**Requirements**
Quote exactly, and only, the lines from the one containing "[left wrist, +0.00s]" through the end of the material below. Skip pictures.

**Source data**
────────────────
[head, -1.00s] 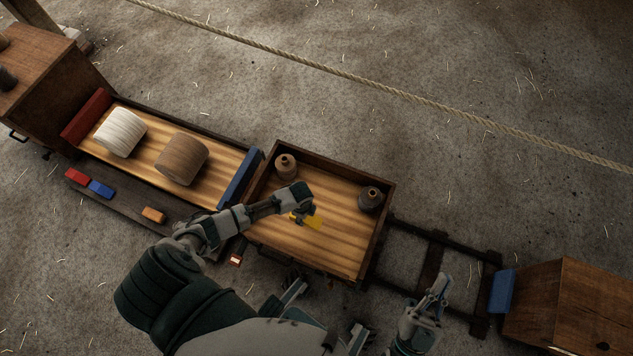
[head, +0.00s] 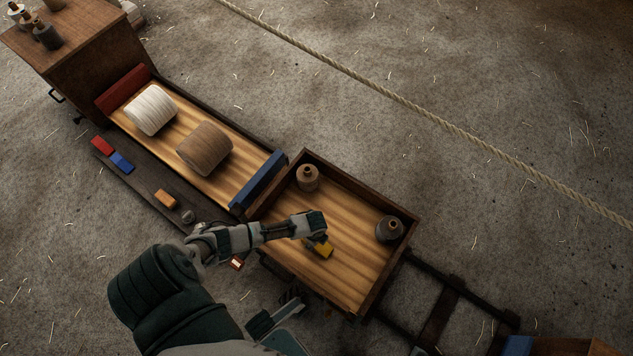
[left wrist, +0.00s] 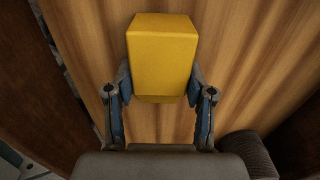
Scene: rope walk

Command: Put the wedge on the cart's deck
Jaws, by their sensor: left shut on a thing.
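The yellow wedge (head: 324,251) is held over the light wood deck of the cart (head: 350,285), a box with low dark walls. My left gripper (head: 317,241) is shut on it. In the left wrist view the wedge (left wrist: 162,55) sits between the two fingers (left wrist: 160,100), with the deck's planks (left wrist: 255,50) behind it. I cannot tell whether the wedge touches the deck.
Rails (head: 440,305) run right. A rope (head: 400,98) crosses behind.
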────────────────
**Exercise solution**
[left wrist, +0.00s] 
Scene: rope walk

Command: Put the wedge on the cart's deck
Jaws, by their sensor: left shut on a thing.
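The yellow wedge (head: 324,251) is held over the light wood deck of the cart (head: 350,285), a box with low dark walls. My left gripper (head: 317,241) is shut on it. In the left wrist view the wedge (left wrist: 162,55) sits between the two fingers (left wrist: 160,100), with the deck's planks (left wrist: 255,50) behind it. I cannot tell whether the wedge touches the deck.
Rails (head: 440,305) run right. A rope (head: 400,98) crosses behind.

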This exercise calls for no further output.